Il nuovo governo di Rishi Sunak, più moderato di Truss sia nelle dichiarazioni sia nell’approccio ai conti pubblici, è visto in maniera positiva da Macron, anche per necessità visti gli attuali attriti con Berlino e Roma. I due leader hanno avuto degli incontri sia alla Cop27 in Egitto che al G20 di Bali, con il presidente francese che ha invitato il premier britannico alla conferenza in sostegno dell’Ucraina del 13 dicembre. In aggiunta, è stato programmato un summit anglo-francese, il primo negli ultimi cinque anni da quando a Downing Street sedeva Theresa May.

L’allontanamento con l’Italia

Dinamica opposta, invece, nelle relazioni tra Macron e l’Italia. Con Mario Draghi presidente del Consiglio i rapporti sono stati ottimi, arrivando – sotto lo sguardo e la diplomazia del presidente della Repubblica Sergio Mattarella – alla firma del Trattato del Quirinale il 26 novembre 2021. Un accordo di cooperazione bilaterale in cui sono stati toccati tanti punti.

Il rapporto particolare è stato interrotto dalla caduta del governo Draghi e dall’avvento di Giorgia Meloni. A poche ore dal suo insediamento, il 23 ottobre la premier italiana ha tenuto un incontro informale con Macron a Roma. In quell’occasione il francese in un tweet si è quasi giustificato agli occhi del proprio paese per aver incontrato Meloni: «È in quanto europei, paesi confinanti, che con l’Italia dobbiamo proseguire il lavoro intrapreso. Farcela insieme, con dialogo e ambizione, è ciò che dobbiamo ai giovani e ai nostri popoli».

E sono bastati pochi giorni per far scattare le prime tensioni tra Francia e Italia con il caso della Ocean Viking, la nave ong fatta attraccare a Tolone dopo il rifiuto del governo di Meloni di far sbarcare le 234 persone a bordo. La conseguenza è stata la sospensione francese del meccanismo volontario di ricollocamento dei migranti in Europa. Una vera crisi diplomatica, con dichiarazioni al veleno da entrambe le parti. Per il ministro dell’Interno francese Gérald Darmanin, Roma ha avuto un «comportamento inaccettabile», mentre Meloni ha parlato di reazione «ingiustificata» e «aggressiva» da parte di Parigi.
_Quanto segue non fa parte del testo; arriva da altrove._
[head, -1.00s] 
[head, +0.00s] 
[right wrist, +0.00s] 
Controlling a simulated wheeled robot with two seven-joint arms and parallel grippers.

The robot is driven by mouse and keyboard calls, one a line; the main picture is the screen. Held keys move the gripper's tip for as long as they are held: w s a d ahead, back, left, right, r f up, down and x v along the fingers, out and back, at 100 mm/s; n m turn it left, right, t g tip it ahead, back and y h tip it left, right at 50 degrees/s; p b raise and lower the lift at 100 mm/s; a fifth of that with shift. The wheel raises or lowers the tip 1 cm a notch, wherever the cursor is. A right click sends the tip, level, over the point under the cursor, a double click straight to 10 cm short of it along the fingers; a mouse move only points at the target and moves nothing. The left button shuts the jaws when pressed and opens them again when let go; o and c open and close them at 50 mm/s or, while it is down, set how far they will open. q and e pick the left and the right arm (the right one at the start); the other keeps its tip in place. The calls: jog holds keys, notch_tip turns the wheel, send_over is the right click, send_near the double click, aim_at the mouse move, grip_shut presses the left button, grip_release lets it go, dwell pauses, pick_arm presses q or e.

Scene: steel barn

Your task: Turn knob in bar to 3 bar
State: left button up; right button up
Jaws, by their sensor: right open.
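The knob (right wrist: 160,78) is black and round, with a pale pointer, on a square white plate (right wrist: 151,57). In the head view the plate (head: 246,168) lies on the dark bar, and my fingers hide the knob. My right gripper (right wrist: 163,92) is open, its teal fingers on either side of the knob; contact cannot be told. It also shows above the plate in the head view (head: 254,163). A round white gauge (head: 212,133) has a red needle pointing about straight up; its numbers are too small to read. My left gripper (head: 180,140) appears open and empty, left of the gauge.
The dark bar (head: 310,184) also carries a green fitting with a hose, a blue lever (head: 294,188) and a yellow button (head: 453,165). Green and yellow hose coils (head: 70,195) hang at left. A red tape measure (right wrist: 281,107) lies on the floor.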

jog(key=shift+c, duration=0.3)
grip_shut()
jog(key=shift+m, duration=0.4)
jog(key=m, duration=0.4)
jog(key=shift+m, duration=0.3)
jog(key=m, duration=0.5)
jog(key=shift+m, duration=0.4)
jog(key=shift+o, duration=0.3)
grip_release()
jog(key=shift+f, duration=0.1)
I tentativi di mediazione dell’Unione europea e di Mattarella, che ha sentito al telefono Macron per provare a ricucire lo strappo, non sono stati del tutto fruttuosi. La sensazione è che anche il presidente francese dovesse far vedere alla propria opinione pubblica una postura rigida sia nei confronti dell’immigrazione sia verso il governo di destra a guida Meloni. 

Gli occhi sull’Africa

Nonostante la crisi e le leadership contrapposte, Parigi e Roma sanno che devono spalleggiarsi nelle battaglie in ambito europeo, per esempio sul nuovo Patto di stabilità o sul confronto con i paesi frugali. Tra gli interessi nazionali di Francia e Italia, inoltre, c’è l’attenzione verso il Nord Africa e il Sahel, dossier su cui spesso sono state schierate su posizioni diverse.

Macron il 9 novembre scorso ha ufficializzato la fine dell’operazione Barkhane nei paesi subsahariani, anche se già da agosto i militari francesi si sono ritirati dal Mali. Alcune migliaia di soldati rimarranno comunque in Niger, Ciad e Burkina Faso per affiancare le forze locali, con compiti però ridimensionati. 

Il nuovo corso che il presidente francese si è impegnato a dare alle relazioni tra Francia e Africa stenta a decollare, nonostante varie iniziative. A febbraio Macron ha ospitato il vertice tra Ue e Unione africana, dove sono stati decisi importanti investimenti da Bruxelles verso il continente africano. Il primo viaggio ufficiale dall’inizio del secondo mandato di Macron è stato proprio in Africa a fine luglio, tra Camerun, Benin e Guinea-Bissau dove il capo dell’Eliseo ha discusso di sicurezza, mentre ad agosto è volato in Algeria.

A novembre, invece, il presidente francese a Bali ha spinto per una «piena e intera integrazione dell’Unione africana nel G20». Segnali significativi della volontà di Macron e di Parigi di mantenere una certa influenza nel continente africano, malgrado il ritiro dal Mali.

Come illustrato nella sua dottrina, i progetti a lungo termine non mancano al presidente francese e le sue mosse con gli altri attori mondiali lo dimostrano. D’altronde, oltre a essere leader della Francia, oggi Macron è anche «il leader dell’Europa». Parola di Biden.